Parę lat temu wpadłam na pomysł - wyniesiemy się z bloków. Realizacja jako ze pracuję na miejscu spadła na moje barki... Dałam radę. Pod koniec było ciężko (wkleję kiedyś wspominki to dopiero poprawia humor) ale daliśmy radę... Mieszkamy pare lat pod lasem... I co roku w okresie niskich temperatur zadziwia mnie, że
  • cholera czemu ja garażu nie zbudowałam - trzeba było dawać pokoje po 9 m2 a nie 15 a garaż na dole zrobić...
  • dlaczego po tym jak podpisałam umowę na pompę ciepła to gazownia sobie przypomniała że zmienili mi warunki podłączenia gazu na normalne... Skutkiem czego straciłabym tyleeee kasy z w/w podpisanej już umowy Skutkiem czego już kolejny rok bujam sie z pompą ciepła która w temp -20 nie chce działać tak jak producent zapewnia że działa
  • co roku błogosławię mój kominek- nie był tani ale grzeje pięknie
  • co roku dumam dlaczego u mnie pod lasem temp jest zawsze o 2 stopnie mniejsza niż w mieście i cholera ile jeszcze tych pie.. ch szyb się naskrobię
  • kiedy w końcu odłoże tyle by chociaż wiatę postawić
  • do tego mogłabym dorzucić bramę która się przycina w takich temp. 

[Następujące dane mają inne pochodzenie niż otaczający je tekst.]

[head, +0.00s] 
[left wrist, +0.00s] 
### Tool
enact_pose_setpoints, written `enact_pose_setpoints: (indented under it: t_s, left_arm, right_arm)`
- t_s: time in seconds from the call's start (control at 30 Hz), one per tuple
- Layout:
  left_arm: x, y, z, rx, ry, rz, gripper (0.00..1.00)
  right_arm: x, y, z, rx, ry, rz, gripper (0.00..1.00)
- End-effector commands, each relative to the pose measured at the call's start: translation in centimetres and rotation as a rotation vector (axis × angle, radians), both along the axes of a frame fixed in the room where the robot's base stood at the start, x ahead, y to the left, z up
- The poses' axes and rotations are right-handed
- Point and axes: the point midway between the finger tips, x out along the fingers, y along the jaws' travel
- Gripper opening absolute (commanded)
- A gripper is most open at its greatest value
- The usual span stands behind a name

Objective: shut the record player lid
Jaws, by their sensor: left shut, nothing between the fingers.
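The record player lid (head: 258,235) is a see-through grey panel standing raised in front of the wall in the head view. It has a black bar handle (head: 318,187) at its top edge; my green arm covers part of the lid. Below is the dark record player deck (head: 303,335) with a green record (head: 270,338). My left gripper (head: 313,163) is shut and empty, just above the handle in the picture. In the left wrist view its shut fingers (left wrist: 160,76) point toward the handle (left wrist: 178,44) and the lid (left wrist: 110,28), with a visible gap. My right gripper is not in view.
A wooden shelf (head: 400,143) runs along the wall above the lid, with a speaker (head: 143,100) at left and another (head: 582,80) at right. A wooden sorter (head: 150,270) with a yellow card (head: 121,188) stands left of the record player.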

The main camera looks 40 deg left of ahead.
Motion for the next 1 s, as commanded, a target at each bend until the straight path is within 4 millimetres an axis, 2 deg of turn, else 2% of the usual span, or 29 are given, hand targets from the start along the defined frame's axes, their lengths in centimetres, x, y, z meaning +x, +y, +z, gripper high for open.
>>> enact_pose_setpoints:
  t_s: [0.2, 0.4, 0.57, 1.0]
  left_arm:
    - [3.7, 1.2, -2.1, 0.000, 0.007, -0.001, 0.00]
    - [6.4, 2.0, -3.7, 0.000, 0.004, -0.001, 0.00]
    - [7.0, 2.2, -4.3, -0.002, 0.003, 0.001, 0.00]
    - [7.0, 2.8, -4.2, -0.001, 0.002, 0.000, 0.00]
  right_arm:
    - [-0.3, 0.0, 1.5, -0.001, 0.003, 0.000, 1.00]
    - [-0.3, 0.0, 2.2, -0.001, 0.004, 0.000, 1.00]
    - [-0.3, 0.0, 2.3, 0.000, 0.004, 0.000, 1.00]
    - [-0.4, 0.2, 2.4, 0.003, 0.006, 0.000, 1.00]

  • zamarzające psie żarcie skutkiem czego sunia łazi i sie dopomina bo ONA jest głodna...
itp itd...

  1. Więc dzisiejszy dzień upłynął mi na dotrzymywaniu towarzystwa panu z serwisu który kolejny raz próbował pompę zmusic do współdziałania zgodnego z założeniami (kiedyś może napisze o co chodzi)
  2. pilnowaniu najmłodszego żeby nie podbierał narzędzi pana serwisanta, 
  3. pilnowaniu psa żeby nie pogryzł pana serwisanta podczas spacerów do auta, 
  4. modleniu się by najmłodszy nie wlazł sam na schody gdy ja pilnuję psa...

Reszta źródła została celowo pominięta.